Schlesinger reminded jurors of tobacco expert Robert Proctor’s conclusion that the brand’s marketing was simply the “latest... design fraud in the form of reassurance.”
“How do you sell a product that’s 100 percent additive free, organic, with menthol in it? The additive that we know increases problems with youth smoking?” Schlesinger asked jurors.
After the verdict, Schlesinger said his focus on Reynolds’ American Spirit messaging was a central point of his case on punitives. “We raised the 21st century health reassurance of cigarette products like American Spirit to show that these companies are the same as they ever were,” he said, adding the results of Reynolds' marketing push are easy to see. "In the face of a general industry-wide decline in absolute sales, natural American Spirit has shown phenomenal growth, almost 100 percent in the last five years,” Schlesinger, who is leading a separate case against Reynolds for its claims regarding the cigarette brand, told CVN. “There’s more signs [now] in the windows for American Spirit, and they got off the bottom shelf by the dust behind the counter with the lottery tickets. Now they’re up right on the front shelf.”

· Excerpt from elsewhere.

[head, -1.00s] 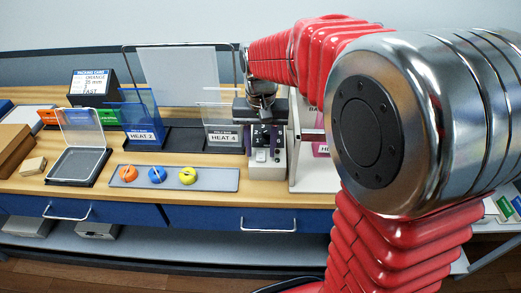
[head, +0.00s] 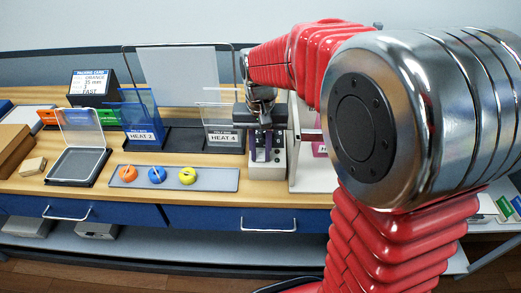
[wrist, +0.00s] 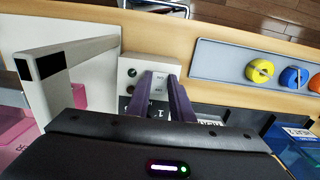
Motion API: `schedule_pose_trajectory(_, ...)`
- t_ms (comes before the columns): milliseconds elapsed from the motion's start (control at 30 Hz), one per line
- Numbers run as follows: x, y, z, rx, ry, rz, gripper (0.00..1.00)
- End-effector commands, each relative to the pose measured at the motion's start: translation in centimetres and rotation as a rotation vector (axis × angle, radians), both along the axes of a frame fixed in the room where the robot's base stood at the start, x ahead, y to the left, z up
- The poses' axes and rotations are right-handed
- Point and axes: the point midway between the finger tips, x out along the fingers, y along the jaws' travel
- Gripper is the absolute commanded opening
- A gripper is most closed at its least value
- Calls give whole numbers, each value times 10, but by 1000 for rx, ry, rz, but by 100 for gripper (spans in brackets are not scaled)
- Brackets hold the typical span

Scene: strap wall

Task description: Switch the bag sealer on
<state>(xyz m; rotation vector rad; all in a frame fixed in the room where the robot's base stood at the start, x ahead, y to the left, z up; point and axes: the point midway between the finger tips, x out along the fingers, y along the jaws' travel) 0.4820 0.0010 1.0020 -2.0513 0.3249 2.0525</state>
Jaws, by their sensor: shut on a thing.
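A pale grey control box (head: 279,166), which looks like the bag sealer's, stands on the bench beside the white panel. In the wrist view its top face (wrist: 130,67) shows two small dark round spots with labels, and dark markings lower down. My gripper (head: 267,158) is at the box, its two purple fingers over the face. In the wrist view my gripper (wrist: 166,78) is shut on a small control on the box. The fingers mostly hide that control, so I cannot tell its setting.
A white panel (head: 302,150) stands close to the right of the box. Bag holders labelled HEAT 2 (head: 141,135) and HEAT 4 (head: 223,137) stand to the left. A grey strip (head: 215,180) carries orange, blue and yellow knobs. A packing card (head: 90,82) reads ORANGE, 35 mm, FAST.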

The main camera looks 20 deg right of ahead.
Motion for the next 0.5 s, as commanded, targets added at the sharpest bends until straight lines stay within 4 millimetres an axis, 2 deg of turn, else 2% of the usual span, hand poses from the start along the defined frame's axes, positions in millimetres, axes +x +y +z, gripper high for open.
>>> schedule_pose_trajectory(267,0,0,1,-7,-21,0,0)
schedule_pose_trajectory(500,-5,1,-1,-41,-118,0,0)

At trial, the issues with Reynolds’ modern-day marketing extended beyond its “organic” and “additive-free” claims, Schlesinger told jurors. Reading from a 1972 internal document, Schlesinger noted a company executive recommended including a “novelty in filter, mouthpiece, package” as part of its cigarettes.
That’s “to get the kids interested, something like a little toy a trick,” Schlesinger told jurors, before reminding them of Reynolds’ current Camel Crush brand of cigarettes, which includes a tiny ball in the filter that a smoker squeezes to release menthol. “That’s right now. 2017. Camel Crush. One of their popular brands,” hesaid. “When will they stop marketing to youth? They won’t.”

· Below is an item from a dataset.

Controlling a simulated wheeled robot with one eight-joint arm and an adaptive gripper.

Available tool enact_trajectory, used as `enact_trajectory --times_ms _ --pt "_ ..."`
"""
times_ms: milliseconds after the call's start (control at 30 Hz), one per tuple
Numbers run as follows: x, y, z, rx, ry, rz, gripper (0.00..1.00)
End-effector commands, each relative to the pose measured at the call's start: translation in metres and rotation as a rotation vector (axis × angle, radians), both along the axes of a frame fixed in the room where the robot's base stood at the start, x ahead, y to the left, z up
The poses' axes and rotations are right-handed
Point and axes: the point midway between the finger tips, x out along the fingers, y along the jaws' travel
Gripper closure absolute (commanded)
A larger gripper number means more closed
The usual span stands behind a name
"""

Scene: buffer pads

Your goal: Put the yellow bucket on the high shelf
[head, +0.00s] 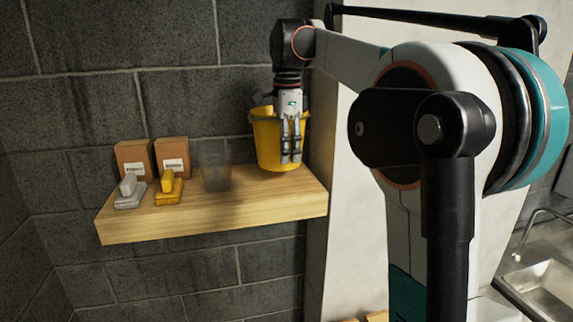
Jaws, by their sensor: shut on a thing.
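The yellow bucket (268,144) is upright at the right end of the wooden wall shelf (215,225). Its base looks at or very near the shelf top; I cannot tell whether it touches. My gripper (291,158) points down and is shut on the bucket's near right side wall. The fingers cover part of the bucket's front and rim.
On the shelf, a grey translucent container (214,166) stands just left of the bucket. A pale wall (345,220) borders the shelf's right end. A sink (545,285) is at lower right.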

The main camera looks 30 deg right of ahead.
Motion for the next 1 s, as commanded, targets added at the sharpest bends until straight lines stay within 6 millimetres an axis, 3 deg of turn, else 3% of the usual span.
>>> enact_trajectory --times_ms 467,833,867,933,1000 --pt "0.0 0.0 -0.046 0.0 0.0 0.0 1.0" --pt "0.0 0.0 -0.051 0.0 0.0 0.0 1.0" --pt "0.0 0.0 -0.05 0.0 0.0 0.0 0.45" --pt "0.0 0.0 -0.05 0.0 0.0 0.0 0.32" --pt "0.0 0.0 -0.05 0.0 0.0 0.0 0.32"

Indeed, Schlesinger told jurors, any claim that Reynolds wanted to limit the growth of younger smokers was undercut by the company’s opposition to raising the minimum age to buy cigarettes. Proctor, Schlesinger reminded jurors, had testified that raising the age from 18 to 21 would be “an enormous public health benefit.”
“Make good on this: keep out of reach of children. Raise the minimum legal age to 21,” Schlesinger said.
After the verdict, Schlesinger told CVN he had refined his argument on smoking-age laws in Lima. “We really elevated the importance of raising the minimum legal age, because they don’t have an answer to that,” he said. “We raised that for the jury so that they could consider this company[‘s conduct] to be reprehensible.”
Schlesinger told CVN he was satisfied with the verdict. “Was justice done? Was a fair verdict rendered that adequately measured the loss and properly fined a culpable wrongdoer that has… indifference toward the rights of others?” he asked. “You bet.”
The Lima verdict is the only CVN-covered, eight-figure Engle progeny award against a tobacco company so far this year. By contrast, juries across the state handed down four such verdicts in front of CVN cameras by the end of April 2016.